Pobreza causa trabalho infantil
O trabalho infantil é repudiado por muitos, usufruído por outros tantos e exercido por cerca de 3,8 milhões de crianças e adolescentes no Brasil, o que vergonhosamente o coloca como o terceiro país da América Latina que mais inviabiliza a infância, segundo dados da Unicef. As causas principais são a pobreza e o desemprego crescentes, que acabam servindo como justificativa para aqueles que empregam esses jovens ou mesmo os que se defrontam diariamente com meninos vendendo balas nos sinais, engraxando sapatos nos grandes centros, entregando panfletos nos calçadões ou colhendo algodão nos campos. O fato é que muitos desses pequenos cidadãos são a favor de seu direito de trabalho, mas de forma digna, ao contrário da exploração a que são sujeitados.
Em função desta espinhosa situação, a Organização Internacional do Trabalho (OIT) e a Unicef diferenciaram o trabalho explorador proibitivo (child labour) daquele que pode socializar o jovem, respeitando sua educação escolar e seu descanso (child work). Essa discussão ganha força e reconhecimento durante o primeiro Congresso Mundial sobre Trabalho Infantil que ocorre em Florença, na Itália, entre os dias 10 e 13 de maio. O evento conta com 300 crianças trabalhadoras de várias partes do mundo que contribuem para a elaboração de um plano de ação contra o trabalho infantil explorador. No Brasil essa discussão volta a tona, no mês de junho, quando Brasília sediará o Fórum Nacional de Prevenção e Erradicação do Trabalho Infantil, fortalecendo o Dia Internacional Contra o Trabalho Infantil (12 de junho).

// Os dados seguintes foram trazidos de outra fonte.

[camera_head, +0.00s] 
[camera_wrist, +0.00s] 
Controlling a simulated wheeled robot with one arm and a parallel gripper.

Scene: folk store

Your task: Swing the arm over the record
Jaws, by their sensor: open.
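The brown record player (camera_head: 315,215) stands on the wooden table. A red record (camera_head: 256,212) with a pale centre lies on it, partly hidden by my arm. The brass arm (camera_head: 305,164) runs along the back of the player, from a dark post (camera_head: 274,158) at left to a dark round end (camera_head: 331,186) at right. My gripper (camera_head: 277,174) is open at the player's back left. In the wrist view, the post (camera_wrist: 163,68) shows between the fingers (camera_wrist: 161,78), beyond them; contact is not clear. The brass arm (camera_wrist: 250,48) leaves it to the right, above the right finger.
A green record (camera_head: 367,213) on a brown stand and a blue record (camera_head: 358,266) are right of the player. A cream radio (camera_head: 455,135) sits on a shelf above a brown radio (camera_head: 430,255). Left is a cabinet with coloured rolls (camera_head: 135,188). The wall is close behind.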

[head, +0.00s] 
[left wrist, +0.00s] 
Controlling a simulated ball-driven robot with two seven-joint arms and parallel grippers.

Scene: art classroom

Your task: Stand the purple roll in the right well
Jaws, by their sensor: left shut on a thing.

O fato é que a combinação de uma crescente demanda por mão-de-obra barata, ausência de sindicatos que defendam a categoria, omissão de responsabilidade das grandes corporações com a cadeia produtiva como um todo e as causas acima citadas propiciam um terreno fértil para que esses pequenos adultos enfrentem jornadas de trabalho que variam, em média, de 27 (nas cidades) a 34 horas semanais (no campo), segundo afirma Sven Hilbig, coordenador de programas da organização não-governamental Justiça Global em artigo. Pelo serviço, crianças e adolescentes, principalmente do sexo masculino, recebem em média 50 centavos por hora, sem direito à carteira assinada e férias, muito embora a legislação brasileira determine que o trabalho é proibido para menores de 16 anos. Quanto mais novos são esses trabalhadores, menor ou mais ausente é a remuneração.

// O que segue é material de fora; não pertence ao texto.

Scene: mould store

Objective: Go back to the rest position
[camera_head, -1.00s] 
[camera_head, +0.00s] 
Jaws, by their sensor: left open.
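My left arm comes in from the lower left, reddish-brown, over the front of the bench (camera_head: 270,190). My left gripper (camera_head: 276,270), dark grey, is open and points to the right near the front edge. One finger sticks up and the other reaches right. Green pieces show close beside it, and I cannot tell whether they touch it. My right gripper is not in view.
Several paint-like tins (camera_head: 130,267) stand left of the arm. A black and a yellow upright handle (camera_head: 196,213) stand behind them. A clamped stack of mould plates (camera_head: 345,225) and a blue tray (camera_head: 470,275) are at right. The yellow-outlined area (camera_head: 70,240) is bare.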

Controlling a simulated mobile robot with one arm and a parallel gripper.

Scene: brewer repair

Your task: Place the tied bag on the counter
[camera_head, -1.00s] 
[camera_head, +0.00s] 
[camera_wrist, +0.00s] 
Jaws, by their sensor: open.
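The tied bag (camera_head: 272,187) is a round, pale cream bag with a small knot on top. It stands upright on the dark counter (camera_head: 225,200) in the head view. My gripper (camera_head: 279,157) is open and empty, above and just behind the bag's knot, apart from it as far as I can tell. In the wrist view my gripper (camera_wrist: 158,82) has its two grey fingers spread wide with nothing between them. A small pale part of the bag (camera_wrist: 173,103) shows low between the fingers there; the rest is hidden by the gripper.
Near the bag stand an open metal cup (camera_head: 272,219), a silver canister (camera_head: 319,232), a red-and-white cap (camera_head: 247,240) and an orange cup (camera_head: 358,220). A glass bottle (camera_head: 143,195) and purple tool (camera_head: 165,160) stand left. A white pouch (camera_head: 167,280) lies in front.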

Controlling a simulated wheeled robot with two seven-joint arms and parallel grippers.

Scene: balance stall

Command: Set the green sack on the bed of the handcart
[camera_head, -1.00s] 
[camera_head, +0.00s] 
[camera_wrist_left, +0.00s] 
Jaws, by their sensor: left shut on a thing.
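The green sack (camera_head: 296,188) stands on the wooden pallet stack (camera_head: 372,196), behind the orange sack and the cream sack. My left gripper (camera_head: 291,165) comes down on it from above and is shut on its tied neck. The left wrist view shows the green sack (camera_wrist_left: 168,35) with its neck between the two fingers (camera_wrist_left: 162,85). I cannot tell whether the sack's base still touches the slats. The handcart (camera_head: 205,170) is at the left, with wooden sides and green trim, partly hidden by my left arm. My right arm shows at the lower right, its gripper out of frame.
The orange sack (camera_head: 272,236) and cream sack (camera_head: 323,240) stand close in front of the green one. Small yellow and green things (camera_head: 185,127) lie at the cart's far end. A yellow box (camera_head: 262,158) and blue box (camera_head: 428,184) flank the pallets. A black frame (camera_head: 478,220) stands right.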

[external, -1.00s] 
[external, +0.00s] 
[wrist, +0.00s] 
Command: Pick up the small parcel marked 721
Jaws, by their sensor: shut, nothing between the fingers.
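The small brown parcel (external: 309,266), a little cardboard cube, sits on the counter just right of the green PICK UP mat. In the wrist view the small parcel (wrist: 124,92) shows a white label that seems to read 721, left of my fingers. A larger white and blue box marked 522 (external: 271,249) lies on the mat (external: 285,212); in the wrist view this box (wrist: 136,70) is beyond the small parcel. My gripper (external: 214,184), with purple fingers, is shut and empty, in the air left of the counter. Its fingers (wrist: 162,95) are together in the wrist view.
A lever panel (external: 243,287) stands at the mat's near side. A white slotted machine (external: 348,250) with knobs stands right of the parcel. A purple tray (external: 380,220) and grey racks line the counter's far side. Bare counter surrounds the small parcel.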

A história do trabalho infantil, reconhecidamente ilegal até os 15 anos pela Constituição Brasileira, acompanha a própria trajetória do país enquanto colônia, quando crianças descendentes de negros e índios eram obrigadas a incrementar a mão-de-obra das fazendas. De lá para cá, expandiram-se as "possibilidades de trabalho", passando pelo menino-dos-bijus, o engraxate, o vendedor de gibis, até chegar aos soldados e os mediadores na venda de drogas. Atualmente, a OIT afirma que 70% dos trabalhos infantis dividem-se na agricultura, pesca e atividades de caça ; seguidos por 8% que vêm das linhas de produção, comércio atacado e varejo; 8% de serviços domésticos; 4% de transportes, armazenamentos e comunicação, e os 3% restantes são atribuídos à construção e a mineração. Não entram nessa estatística dados de crianças envolvidas com o tráfico de drogas, delitos ou prostituição, por serem difíceis de serem identificados pelas pesquisas de opinião , como afirma Ana Lúcia Kassouf, do Departamento de Economia, Administração e Sociologia da Escola Luiz de Queiroz (Esalq) da USP. "Acho que esta porcentagem é pequena, mas preocupante", diz a pesquisadora, que é também consultora da Organização Internacional do Trabalho. Ela acredita que o levantamento desses dados deve ser feito junto aos municípios por meio de denúncias.
Cidadania
O reconhecimento dos direitos civis das crianças demorou a ocorrer. A primeira regulamentação obrigatória foi aprovada em 1989 pela Convenção das Nações Unidas sobre os Direitos da Criança e, no Brasil, o Estatuto da Criança e do Adolescente foi promulgado em 1990.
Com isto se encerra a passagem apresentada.